*DATA PROVIDED*.
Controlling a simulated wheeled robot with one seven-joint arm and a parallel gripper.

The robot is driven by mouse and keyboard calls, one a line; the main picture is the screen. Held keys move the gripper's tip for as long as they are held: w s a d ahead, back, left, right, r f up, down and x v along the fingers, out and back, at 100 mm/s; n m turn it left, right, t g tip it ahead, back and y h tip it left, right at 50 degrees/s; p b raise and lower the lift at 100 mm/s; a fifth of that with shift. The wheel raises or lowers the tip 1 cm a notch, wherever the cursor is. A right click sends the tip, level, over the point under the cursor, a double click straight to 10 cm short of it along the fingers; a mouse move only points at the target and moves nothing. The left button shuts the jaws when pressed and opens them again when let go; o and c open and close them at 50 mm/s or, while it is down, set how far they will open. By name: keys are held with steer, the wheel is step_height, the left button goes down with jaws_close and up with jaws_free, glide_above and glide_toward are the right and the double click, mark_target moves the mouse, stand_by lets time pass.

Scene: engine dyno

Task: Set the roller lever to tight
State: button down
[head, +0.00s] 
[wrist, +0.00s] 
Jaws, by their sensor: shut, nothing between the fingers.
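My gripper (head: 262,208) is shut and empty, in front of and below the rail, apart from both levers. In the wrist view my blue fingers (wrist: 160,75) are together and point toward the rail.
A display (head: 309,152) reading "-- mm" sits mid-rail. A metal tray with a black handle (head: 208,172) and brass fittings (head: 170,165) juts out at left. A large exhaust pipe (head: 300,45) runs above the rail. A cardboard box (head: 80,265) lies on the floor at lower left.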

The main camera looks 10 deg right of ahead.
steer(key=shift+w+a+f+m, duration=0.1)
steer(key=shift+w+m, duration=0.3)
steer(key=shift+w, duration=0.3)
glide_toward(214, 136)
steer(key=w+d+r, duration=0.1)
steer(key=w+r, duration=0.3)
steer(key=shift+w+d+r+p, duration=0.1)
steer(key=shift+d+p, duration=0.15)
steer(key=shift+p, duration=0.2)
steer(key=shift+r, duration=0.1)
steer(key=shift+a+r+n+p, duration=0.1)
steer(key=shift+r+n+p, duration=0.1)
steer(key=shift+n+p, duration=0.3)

*THE TASK*. Copy out the full material exactly as it appears.

*SOLVED PROBLEM*.
Controlling a simulated wheeled robot with one seven-joint arm and a parallel gripper.

The robot is driven by mouse and keyboard calls, one a line; the main picture is the screen. Held keys move the gripper's tip for as long as they are held: w s a d ahead, back, left, right, r f up, down and x v along the fingers, out and back, at 100 mm/s; n m turn it left, right, t g tip it ahead, back and y h tip it left, right at 50 degrees/s; p b raise and lower the lift at 100 mm/s; a fifth of that with shift. The wheel raises or lowers the tip 1 cm a notch, wherever the cursor is. A right click sends the tip, level, over the point under the cursor, a double click straight to 10 cm short of it along the fingers; a mouse move only points at the target and moves nothing. The left button shuts the jaws when pressed and opens them again when let go; o and c open and close them at 50 mm/s or, while it is down, set how far they will open. By name: keys are held with steer, the wheel is step_height, the left button goes down with jaws_close and up with jaws_free, glide_above and glide_toward are the right and the double click, mark_target moves the mouse, stand_by lets time pass.

Scene: engine dyno

Task: Set the roller lever to tight
State: button down
[head, +0.00s] 
[wrist, +0.00s] 
Jaws, by their sensor: shut, nothing between the fingers.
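My gripper (head: 262,208) is shut and empty, in front of and below the rail, apart from both levers. In the wrist view my blue fingers (wrist: 160,75) are together and point toward the rail.
A display (head: 309,152) reading "-- mm" sits mid-rail. A metal tray with a black handle (head: 208,172) and brass fittings (head: 170,165) juts out at left. A large exhaust pipe (head: 300,45) runs above the rail. A cardboard box (head: 80,265) lies on the floor at lower left.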

The main camera looks 10 deg right of ahead.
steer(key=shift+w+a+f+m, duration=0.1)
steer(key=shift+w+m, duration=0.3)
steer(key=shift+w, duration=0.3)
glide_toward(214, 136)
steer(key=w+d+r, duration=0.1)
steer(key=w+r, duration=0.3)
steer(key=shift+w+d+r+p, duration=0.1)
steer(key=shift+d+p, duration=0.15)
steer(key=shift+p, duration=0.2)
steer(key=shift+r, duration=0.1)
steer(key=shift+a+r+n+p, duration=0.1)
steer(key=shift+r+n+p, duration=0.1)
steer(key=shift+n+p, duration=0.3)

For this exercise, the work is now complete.